On a suffisamment glosé sur l'hommage aux blockbusters 80's de Spielberg que constituait ce ravissant "Super 8" pour revenir sur les évidences que soulignent le visionnage du film : voici des enfants confrontés à la fois à l'absence du père et à des phénomènes mystérieux, un certain sens du merveilleux (lumières bleues et grands yeux éblouis), une défiance profonde envers les symboles de l'autorité, tout cela supporté par une narration construite de manière classique et une grande lisibilité des scènes d'action, respectant le spectateur... Ce qui fait pas mal de choses que le cinéma de divertissement hollywoodien actuel a oublié, et que J.J. Abrams nous offre ici, pour notre plus grand plaisir.


Les deux premiers tiers de "Super 8" sont tous simplement parfaits, voire même magiques par instants : Abrams, s'appuyant sur un casting impeccable - au milieu duquel resplendit le diamant brut qu'était alors la toute jeune Elle Fanning -, jette un regard fort sur la fin de l'enfance, dans une ambiance en effet très "spielbergienne" (mais en mieux, car moins aimable, plus lucide quant à la violence du monde ?).
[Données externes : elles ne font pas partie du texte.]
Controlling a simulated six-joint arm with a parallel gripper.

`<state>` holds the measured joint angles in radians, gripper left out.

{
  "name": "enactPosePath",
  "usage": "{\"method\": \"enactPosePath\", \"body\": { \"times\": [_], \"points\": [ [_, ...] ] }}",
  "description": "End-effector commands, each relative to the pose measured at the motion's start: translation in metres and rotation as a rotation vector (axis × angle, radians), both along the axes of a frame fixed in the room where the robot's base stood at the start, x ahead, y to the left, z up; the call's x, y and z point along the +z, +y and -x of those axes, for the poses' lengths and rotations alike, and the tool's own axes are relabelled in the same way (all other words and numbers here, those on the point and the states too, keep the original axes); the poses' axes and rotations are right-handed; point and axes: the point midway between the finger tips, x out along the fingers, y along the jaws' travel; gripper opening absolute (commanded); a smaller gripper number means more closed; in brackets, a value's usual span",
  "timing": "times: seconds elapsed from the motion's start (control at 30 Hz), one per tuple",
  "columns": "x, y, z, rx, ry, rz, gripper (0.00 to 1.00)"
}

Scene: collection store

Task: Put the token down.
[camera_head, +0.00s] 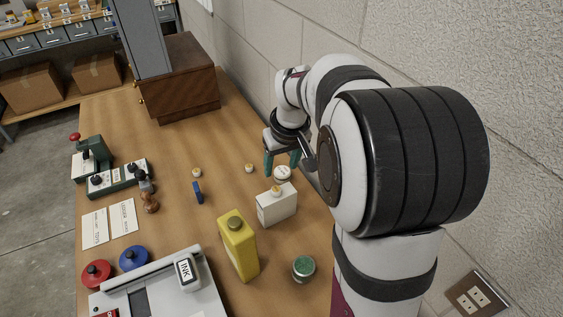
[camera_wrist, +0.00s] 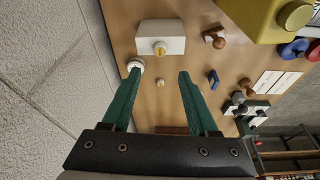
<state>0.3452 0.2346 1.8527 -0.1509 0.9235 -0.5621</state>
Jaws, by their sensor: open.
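My gripper (camera_head: 282,163) is open and empty, above the table on its right side near the wall; its two green fingers show spread in the wrist view (camera_wrist: 158,73). Which piece is the token is not certain. A small cream disc (camera_head: 249,168) lies on the table left of the gripper; in the wrist view a small disc (camera_wrist: 160,83) shows between the fingers, beyond them. Another cream disc (camera_head: 196,172) lies farther left.
A round white-topped tin (camera_head: 283,173) stands close to the fingers. A yellow bottle (camera_head: 239,250), a green-topped jar (camera_head: 303,268) and a blue piece (camera_head: 197,192) stand nearby. A wooden cabinet (camera_head: 178,85) is at the back. The wooden table (camera_head: 215,140) is clear before it.

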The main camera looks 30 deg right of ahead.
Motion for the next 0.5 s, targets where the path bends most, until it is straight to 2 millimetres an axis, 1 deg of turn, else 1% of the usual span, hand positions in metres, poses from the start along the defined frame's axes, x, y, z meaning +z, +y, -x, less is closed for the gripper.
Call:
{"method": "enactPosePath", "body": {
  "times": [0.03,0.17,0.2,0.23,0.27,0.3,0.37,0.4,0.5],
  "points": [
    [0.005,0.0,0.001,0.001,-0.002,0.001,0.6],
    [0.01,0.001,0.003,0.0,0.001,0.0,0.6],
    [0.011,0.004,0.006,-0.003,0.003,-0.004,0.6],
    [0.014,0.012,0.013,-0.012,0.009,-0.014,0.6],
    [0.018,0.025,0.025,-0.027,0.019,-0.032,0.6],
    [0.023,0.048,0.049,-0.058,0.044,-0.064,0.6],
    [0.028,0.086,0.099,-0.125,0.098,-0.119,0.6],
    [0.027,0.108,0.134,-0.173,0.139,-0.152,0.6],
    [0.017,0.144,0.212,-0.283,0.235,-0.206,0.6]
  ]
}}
La scène de catastrophe ferroviaire, même si elle n'atteint pas la véracité de son ancêtre pré-digitale du "Fugitif", est un véritable moment d'anthologie : l'un des indéniables talents de J. J. Abrams est bien sa capacité à créer un spectacle à la fois intellectuellement structuré et esthétiquement cohérent à partir de scènes de chaos, comme il le prouve à nouveau lorsqu'il décrit la dévastation de la petite ville ouvrière livrée aux forces militaires incontrôlables.


Il est seulement dommage que le scénario de la dernière partie de "Super 8" soit moins parfaitement abouti que ceux du modèle Spielberg, et que le final soit aussi franchement inintéressant : même si la "nostalgie du retour" et la possibilité d'une empathie inter-espèces (mais également entre les êtres humains jusque là déchirés par leurs querelles et leurs rancœurs) sont deux points pertinents, la confrontation avec les "monstre" n'est pas très convaincante, pas plus d'ailleurs que l'explication de la construction du vaisseau spatial, sans logique ni cohérence.


Ces défauts restent cependant mineurs par rapport à la franche réussite de la plus grande partie du film, qui nous restera longtemps en mémoire.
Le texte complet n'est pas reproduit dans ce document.